The real options framework makes the valuation clear. Israel’s participation creates optionality along three axes: supplier diversification away from single-point US dependence; market access for the forthcoming privatisation of IAI (valued at approximately US$20 billion) and Rafael (approximately US$10 billion) through cross-listed partnerships with AUKUS defence primes; and technology acceleration through multiplied research nodes that reduce duplication. The Arrow 3 deal with Germany — now totalling approximately US$6.5 billion across multiple tranches — demonstrates what ad hoc bilateral technology cooperation can achieve. An AUKUS-CANZUK overlay would systematise the ad hoc and lower the transaction costs.
Put-call parity applies in a strategic sense: the value of Israel’s option to participate equals the value of the technology it contributes (the underlying asset) plus the protection from supply chain diversification (the put), minus the political costs of closer multilateral alignment (the exercise price). Given that Elbit, IAI, and Rafael are already deeply embedded in Western supply chains, the exercise price is lower than Jerusalem commonly assumes.
The CANZUK Multiplier
Strip away the nostalgia about Anglosphere unity and CANZUK offers Israel three hard strategic assets. Canada’s critical minerals endowment — lithium, cobalt, rare earths — is the upstream input for every advanced battery, semiconductor, and sensor system that next-generation defence platforms require. Whoever controls access to those minerals controls the production timeline for directed-energy weapons, autonomous vehicles, and quantum hardware. Israel, a country with negligible mineral resources, should care about this intensely.
Second, all four CANZUK nations sit inside the Five Eyes intelligence architecture. The secure communications backbone already exists. Plugging Israeli technology cooperation into this network does not require building new infrastructure — it requires extending existing clearance protocols, something the AUKUS ITAR exemption process has already begun to normalise.

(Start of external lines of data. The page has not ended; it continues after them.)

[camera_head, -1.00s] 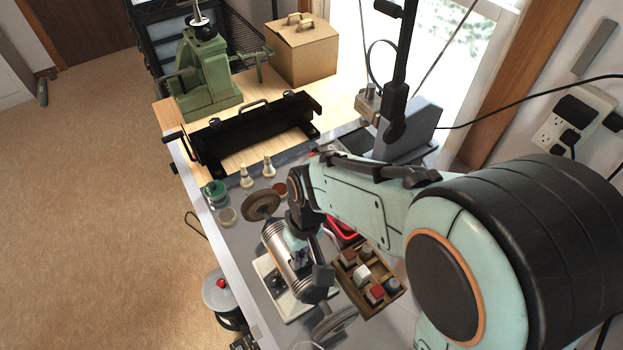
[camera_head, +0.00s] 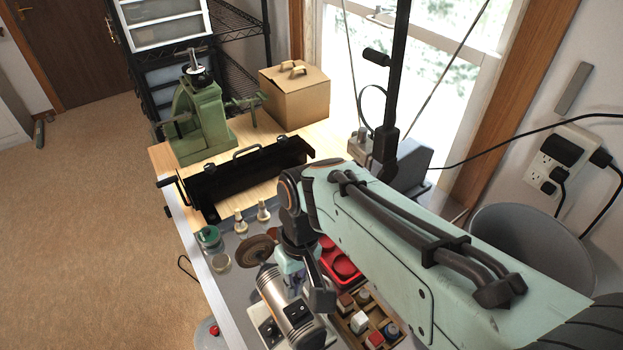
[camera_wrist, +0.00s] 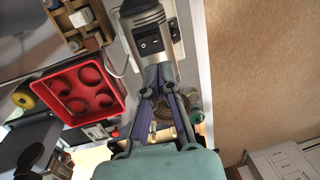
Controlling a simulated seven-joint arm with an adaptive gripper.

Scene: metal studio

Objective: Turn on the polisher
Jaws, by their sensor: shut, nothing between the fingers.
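The polisher (camera_head: 289,306) is a silver cylindrical motor on a pale base at the bottom of the head view. A brown buffing wheel (camera_head: 257,250) is at its far end. In the wrist view the polisher (camera_wrist: 143,12) is at the top, with a black rocker switch (camera_wrist: 150,43) on a dark panel. My gripper (camera_wrist: 158,78) is shut and empty, its fingertips just below the switch panel in the wrist view. I cannot tell whether they touch the polisher. In the head view my wrist hides part of the motor's far side.
A red tray (camera_head: 342,262) and a wooden box of small blocks (camera_head: 357,322) stand right of the polisher. Two small pale bottles (camera_head: 252,219) and a green spool (camera_head: 208,238) are beyond it. A black sheet bender (camera_head: 245,175) stands farther back.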

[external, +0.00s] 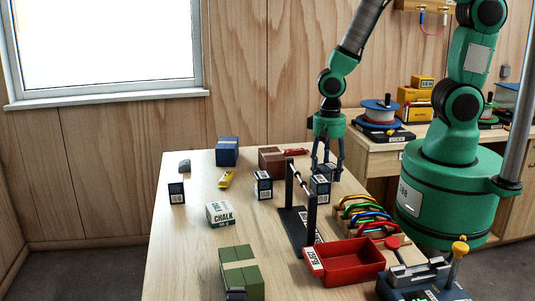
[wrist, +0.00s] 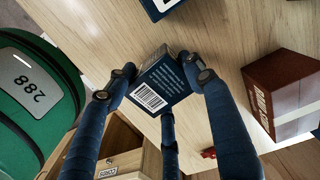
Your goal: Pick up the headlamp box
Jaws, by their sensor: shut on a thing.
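The small dark navy box in my gripper, which I take as the headlamp box (wrist: 168,84), has a white barcode label and fine print too small to read. It also shows in the external view (external: 320,187), near the table's right edge, just right of the black stand. My gripper (external: 326,173) points down from above, its fingers shut on the box's sides. In the wrist view the fingers press on opposite sides, with a third finger below. I cannot tell whether the box still touches the table.
Two similar dark boxes (external: 263,186) (external: 176,193) stand to the left. The black stand (external: 310,222) is close by. Coloured carabiners (external: 366,213) and a red tray (external: 352,262) lie in front. A brown box (external: 271,160) is behind; a chalk box (external: 220,213) stands left.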

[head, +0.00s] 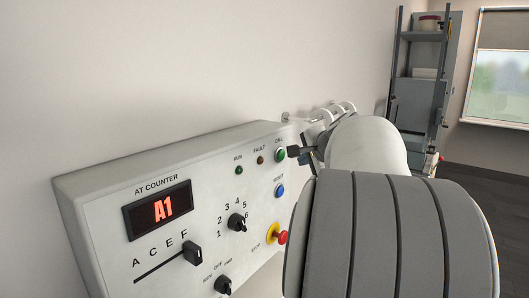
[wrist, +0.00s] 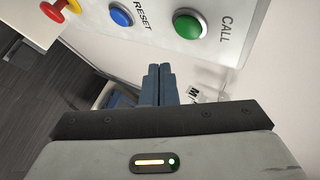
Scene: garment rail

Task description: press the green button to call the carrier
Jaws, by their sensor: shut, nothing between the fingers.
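The green CALL button (head: 280,154) is at the upper right of the grey control panel (head: 130,176) on the wall. It also shows large in the wrist view (wrist: 188,25), near the top and right of centre. My gripper (head: 291,151) is shut and empty, with its tips close to the green button in the head view. In the wrist view, my shut fingers (wrist: 159,68) lie below the button in the picture, with a gap between. Whether the tips touch the button cannot be told from the head view.
A blue RESET button (head: 280,190) sits just below the green one, and a red stop button (head: 282,237) on yellow is lower. A rotary knob (head: 236,222) and a slider (head: 192,253) are further left. A grey shelf rack (head: 421,85) stands behind, near a window.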

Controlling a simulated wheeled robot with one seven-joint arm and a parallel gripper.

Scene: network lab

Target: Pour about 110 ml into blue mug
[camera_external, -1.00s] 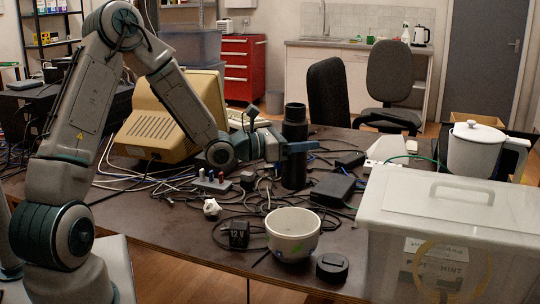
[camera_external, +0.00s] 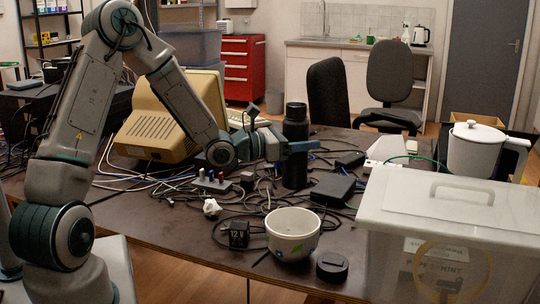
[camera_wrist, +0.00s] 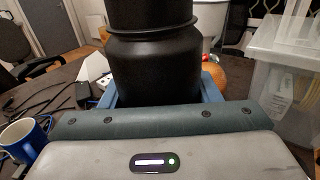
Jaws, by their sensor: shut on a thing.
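A black bottle (camera_external: 294,168) stands upright among the cables near the middle of the table. My gripper (camera_external: 300,147) is shut on it, with the blue fingers around its body. In the wrist view the bottle (camera_wrist: 152,60) fills the top middle between the fingers (camera_wrist: 160,92). I cannot tell whether its base touches the table. The blue mug (camera_wrist: 22,142) shows at the left edge of the wrist view, apart from my gripper. I cannot make out the mug in the external view. A round black lid (camera_external: 332,266) lies near the table's front edge.
A white bowl (camera_external: 292,236) stands in front of the bottle. A lidded plastic box (camera_external: 450,208) and a white jug (camera_external: 474,152) are at the right. Cables, a black box (camera_external: 333,189) and a power adapter (camera_external: 238,234) clutter the table. The front left is clearer.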

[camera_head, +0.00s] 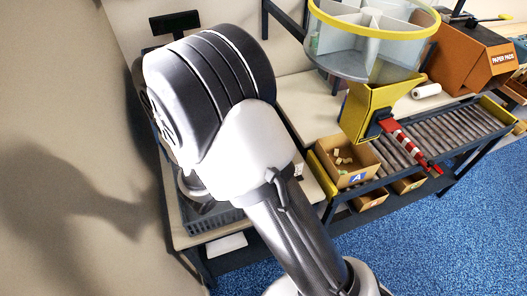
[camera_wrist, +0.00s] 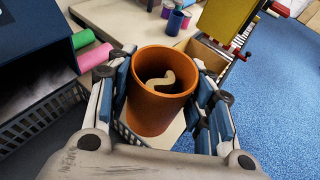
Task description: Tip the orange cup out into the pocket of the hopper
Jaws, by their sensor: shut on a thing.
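The orange cup (camera_wrist: 152,112) is in the wrist view, between the fingers of my gripper (camera_wrist: 160,78), which is shut on it. The cup's mouth faces the camera, and a beige curved piece (camera_wrist: 161,80) lies inside it. The hopper (camera_head: 374,52) is at the top right of the head view. It has a yellow rim and clear walls, and pale dividers split it into pockets. Something green shows in its left part. A yellow chute (camera_head: 362,108) is below it. In the head view my arm hides the cup and gripper.
A carton marked A (camera_head: 345,163) holding beige pieces stands under the chute, beside a roller conveyor (camera_head: 440,137). A red-and-white lever (camera_head: 407,141) sticks out from the chute. Green (camera_wrist: 83,39) and pink (camera_wrist: 95,57) cylinders and a dark crate (camera_wrist: 42,118) are left of the cup.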

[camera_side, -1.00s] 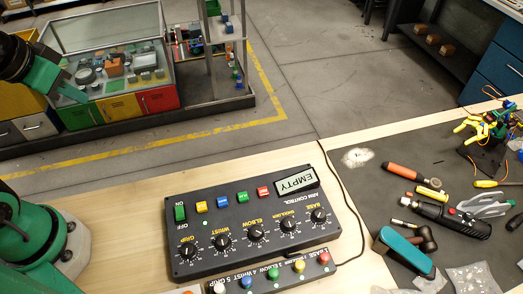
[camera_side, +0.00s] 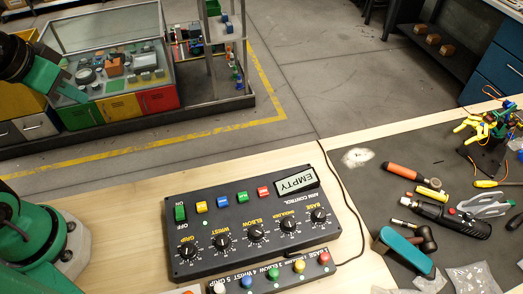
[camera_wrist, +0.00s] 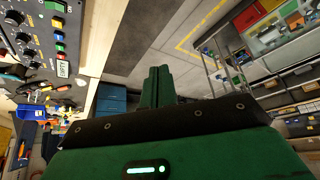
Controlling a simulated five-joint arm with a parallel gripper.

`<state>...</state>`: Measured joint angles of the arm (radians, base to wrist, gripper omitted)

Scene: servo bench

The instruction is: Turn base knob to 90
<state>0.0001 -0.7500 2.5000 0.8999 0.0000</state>
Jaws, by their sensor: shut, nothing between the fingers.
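The base knob (camera_side: 318,215) is a small black dial with a white pointer at the right end of the control box's knob row in the side view, below the label BASE. Its exact setting is too small to read. Nothing touches the base knob.
A strip with several coloured buttons (camera_side: 272,273) lies along the box's lower edge. A black cable (camera_side: 345,195) runs down its right side. Bare wood surrounds the box's left side.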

Third, diplomatic mass. February 2026 polling by CANZUK International found support for a multilateral free trade and mobility agreement running at 68 per cent in Australia, 72 per cent in Canada, 75 per cent in New Zealand, and 70 per cent in the United Kingdom. Australian Prime Minister Albanese is hosting Canadian Prime Minister Carney this month; the UK-Australia Defence Industry Dialogue is exploring directed-energy weapons cooperation; and Kemi Badenoch, leading the UK opposition, has declared her support for CANZUK. The institutional convergence is accelerating. Israel’s simultaneous deepening of ties with India through I2U2 and with Greece and Cyprus through a proposed trilateral military force shows that Jerusalem already understands networked security. An AUKUS-CANZUK connection would extend that network from the Eastern Mediterranean to the Pacific.
Le Chatelier’s Pushback
Thermodynamics teaches that when you disturb a system in equilibrium, it adjusts to partially offset the disturbance. Wiring Israel into an AUKUS-CANZUK technology grid would provoke countervailing pressures from at least four directions.

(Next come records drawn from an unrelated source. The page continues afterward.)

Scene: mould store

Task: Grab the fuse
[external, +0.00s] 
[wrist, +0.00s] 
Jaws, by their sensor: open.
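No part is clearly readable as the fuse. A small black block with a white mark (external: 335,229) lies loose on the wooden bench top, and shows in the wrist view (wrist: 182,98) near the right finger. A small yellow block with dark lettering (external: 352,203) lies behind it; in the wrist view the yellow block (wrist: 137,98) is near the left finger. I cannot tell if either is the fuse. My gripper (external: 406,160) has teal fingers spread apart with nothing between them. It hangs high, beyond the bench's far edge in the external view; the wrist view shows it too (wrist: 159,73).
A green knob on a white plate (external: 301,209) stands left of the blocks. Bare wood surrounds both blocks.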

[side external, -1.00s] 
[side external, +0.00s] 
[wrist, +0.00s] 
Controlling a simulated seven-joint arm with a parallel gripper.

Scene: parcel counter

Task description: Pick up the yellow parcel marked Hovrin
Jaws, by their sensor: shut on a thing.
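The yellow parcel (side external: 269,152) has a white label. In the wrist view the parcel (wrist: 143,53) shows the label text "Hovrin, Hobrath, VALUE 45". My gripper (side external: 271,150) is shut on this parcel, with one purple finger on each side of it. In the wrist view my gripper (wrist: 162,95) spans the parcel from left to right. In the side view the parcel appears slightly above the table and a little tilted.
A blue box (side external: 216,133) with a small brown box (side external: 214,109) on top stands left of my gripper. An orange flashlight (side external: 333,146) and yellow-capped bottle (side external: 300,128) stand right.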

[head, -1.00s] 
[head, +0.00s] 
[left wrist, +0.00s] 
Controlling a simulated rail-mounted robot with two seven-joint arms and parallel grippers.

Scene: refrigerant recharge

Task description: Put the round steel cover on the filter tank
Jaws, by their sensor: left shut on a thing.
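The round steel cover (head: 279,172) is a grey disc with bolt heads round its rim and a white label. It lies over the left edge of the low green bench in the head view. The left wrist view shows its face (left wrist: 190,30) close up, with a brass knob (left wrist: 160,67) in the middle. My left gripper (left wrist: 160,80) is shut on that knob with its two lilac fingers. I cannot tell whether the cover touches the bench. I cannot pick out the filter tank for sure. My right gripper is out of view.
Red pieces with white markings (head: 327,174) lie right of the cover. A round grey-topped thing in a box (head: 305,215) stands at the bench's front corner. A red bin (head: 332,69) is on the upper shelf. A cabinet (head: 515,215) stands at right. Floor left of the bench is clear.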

Turkey — a NATO ally racing to fill the vacuum left by Assad’s collapse in Syria — would read Israeli integration as a direct competitive threat, particularly given the deepening Israel-Greece-Cyprus security triangle that is already being designed to constrain Ankara’s Mediterranean ambitions. Gulf states hedging between Western and Chinese technology ecosystems would accelerate their own diversification. Within the CANZUK membership, New Zealand’s reflexive caution on Middle Eastern entanglements and Canada’s fractious domestic politics on arms exports to Israel would generate friction. And the fat-tailed risk is real: a formal Israeli integration could overcommit the AUKUS-CANZUK framework to Middle Eastern contingencies — Operation Epic Fury, the Liaowang-1 spy ship, the Iran escalation cycle — diluting its Indo-Pacific focus at precisely the moment when Chinese naval expansion and Taiwan Strait tensions demand concentrated attention.

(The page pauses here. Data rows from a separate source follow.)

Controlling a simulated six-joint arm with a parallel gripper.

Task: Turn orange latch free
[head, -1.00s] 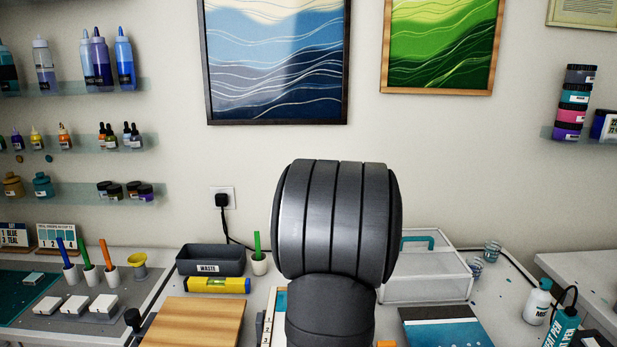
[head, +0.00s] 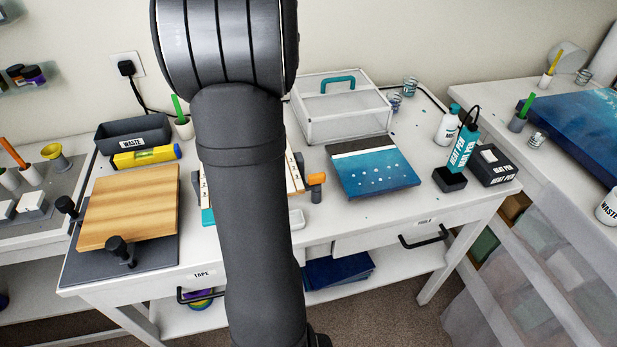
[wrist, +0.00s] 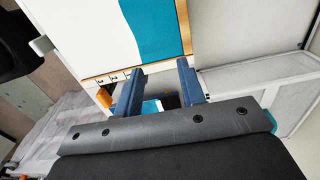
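The orange latch (head: 316,179) sits on a small dark post at the right side of a frame, which my arm mostly covers in the head view. The wrist view shows an orange piece (wrist: 104,97) just left of my left finger, probably the same latch. My gripper (wrist: 160,68) shows two blue fingers set well apart with nothing held between them. In the head view the gripper is hidden behind my arm. A white and teal panel with a wooden edge (wrist: 184,28) lies beyond the fingertips in the wrist view.
A blue panel with white dots (head: 375,168) lies right of the latch. A clear lidded box (head: 340,115) stands behind it. The heat pen (head: 463,150) and its box are further right. A wooden board (head: 130,205) on a dark base is left of my arm.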

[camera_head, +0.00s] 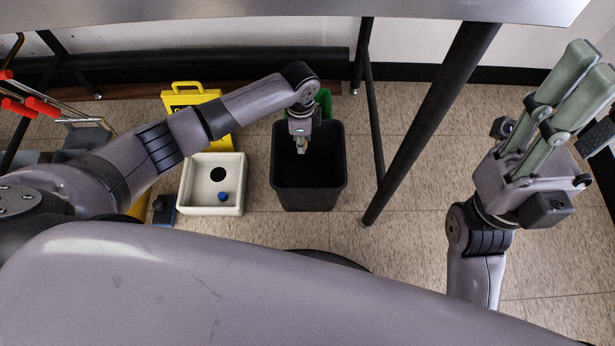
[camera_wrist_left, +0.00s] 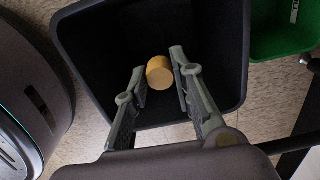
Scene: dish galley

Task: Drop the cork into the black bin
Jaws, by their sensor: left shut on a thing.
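The black bin (camera_head: 308,195) stands on the tiled floor under the table. My left gripper (camera_head: 300,150) reaches over it from the left, pointing down at its opening. In the left wrist view the gripper (camera_wrist_left: 158,68) is shut on the tan cork (camera_wrist_left: 160,74), which sits between the fingertips. Behind the cork is the dark inside of the bin (camera_wrist_left: 95,50). In the head view the cork is too small to make out clearly. My right gripper (camera_head: 588,65) is raised at the far right, open and empty, away from the bin.
A white box (camera_head: 226,208) with a dark round hole and a blue ball (camera_head: 223,197) stands left of the bin. A yellow sign (camera_head: 188,97) stands behind it. A green container (camera_wrist_left: 280,40) stands beside the bin. A dark table leg (camera_head: 425,125) slants right of the bin.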

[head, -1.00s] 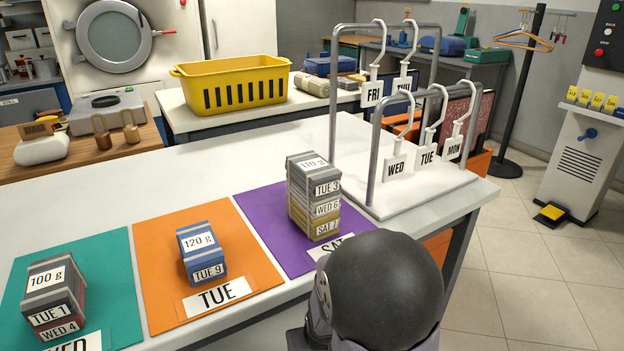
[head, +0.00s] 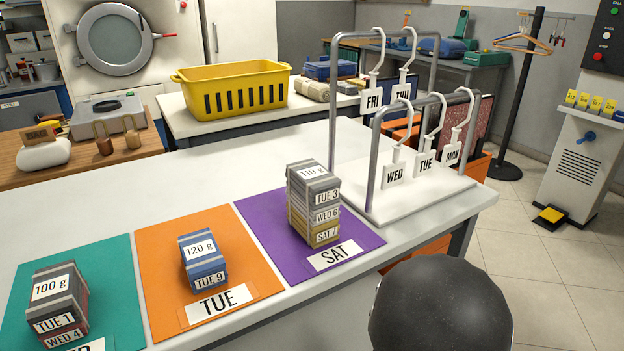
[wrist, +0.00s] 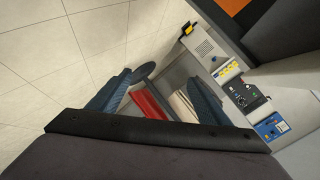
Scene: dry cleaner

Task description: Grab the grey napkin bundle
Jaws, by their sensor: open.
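A grey bundle labelled 110 g and TUE 3 (head: 312,182) tops the stack on the purple SAT mat (head: 268,228); paler bundles, WED 6 (head: 314,213) and SAT 7 (head: 315,235), lie under it. Another grey bundle, 100 g and TUE 1 (head: 57,297), lies on the reddish WED 4 bundle (head: 68,337) on the teal mat (head: 95,262). The wrist view shows my gripper (wrist: 158,78) open, its dark blue fingers apart over the floor, clear of any bundle. The head view shows only a dark rounded part of my arm at the bottom right, apart from the stacks.
A blue 120 g TUE 9 bundle (head: 204,262) lies on the orange TUE mat (head: 152,252). A metal rack with day tags (head: 400,205) stands right of the SAT stack. A yellow basket (head: 232,88) stands on the table behind. The white tabletop behind the mats is clear.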

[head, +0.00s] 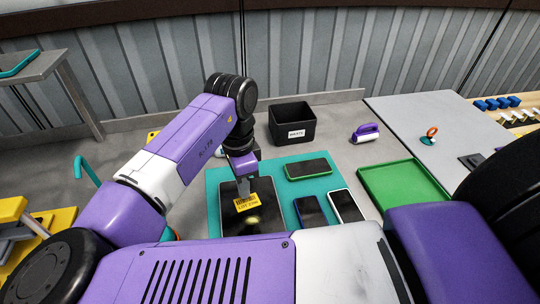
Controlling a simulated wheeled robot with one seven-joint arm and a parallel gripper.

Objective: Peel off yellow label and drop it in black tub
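The yellow label (248,203), with dark printing on it, shows at the tip of my gripper (243,186). My gripper points down and looks shut on the label's upper edge. The label hangs over a dark tablet (232,224), whose glossy face carries a yellow reflection below it. Whether the label's lower edge still touches the tablet is hard to tell. The black tub (278,127), with a white tag on its front, stands open on the bench behind and to the right of my gripper. Its inner floor is dark.
The tablet lies on a teal mat (275,172) with a green-edged phone (307,169), a blue-edged phone (310,211) and a white-edged phone (346,206). Bench between mat and tub is clear.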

These are Le Chatelier pressures, not showstoppers. The privileged interoperability model is specifically designed to absorb them. Israel participates in opt-in technology streams without triggering collective defence commitments. The Indo-Pacific focus is preserved because Israeli AI, cyber, and counter-UAS capabilities are precisely what AUKUS needs for the Taiwan contingency — the same autonomous systems that tracked Hezbollah tunnel networks can track submarine movements in the South China Sea. And the diplomatic friction with Turkey and the Gulf is already priced into Israel’s existing alliance portfolio. Adding an AUKUS-CANZUK technology connection does not create new enemies; it gives Israel better tools to manage the ones it already has.
The Grid or the Wilderness
The world is rearming at a pace not seen since the 1930s. Germany’s defence budget exceeds US$100 billion. The Geelong Treaty commits Australia and the United Kingdom to half a century of submarine cooperation. The US-Israel Defense Partnership Act authorises US$150 million annually through 2030 for joint counter-drone and emerging technology programmes. Israel is preparing to privatise its two flagship defence companies into a global market hungry for battle-proven systems.
Every one of these developments points in the same direction: the future belongs to technology grids, not bilateral pipelines. The democracies that interconnect their defence-industrial ecosystems — sharing AI models, co-producing directed-energy systems, integrating supply chains from Canadian mines to Israeli software labs to Australian shipyards — will generate a compounding advantage that no autarkic power can match.
Israel has the technology. AUKUS-CANZUK has the architecture. The Pax Silica node is already live. What remains is to extend the wiring — not through a grand treaty, but through the quiet, pragmatic, opt-in cooperation that is the real genius of Pillar II. The alternative is to remain a brilliant, isolated node: the best defence-tech ecosystem in the world, connected to a single fuel line, in a century where single fuel lines get cut.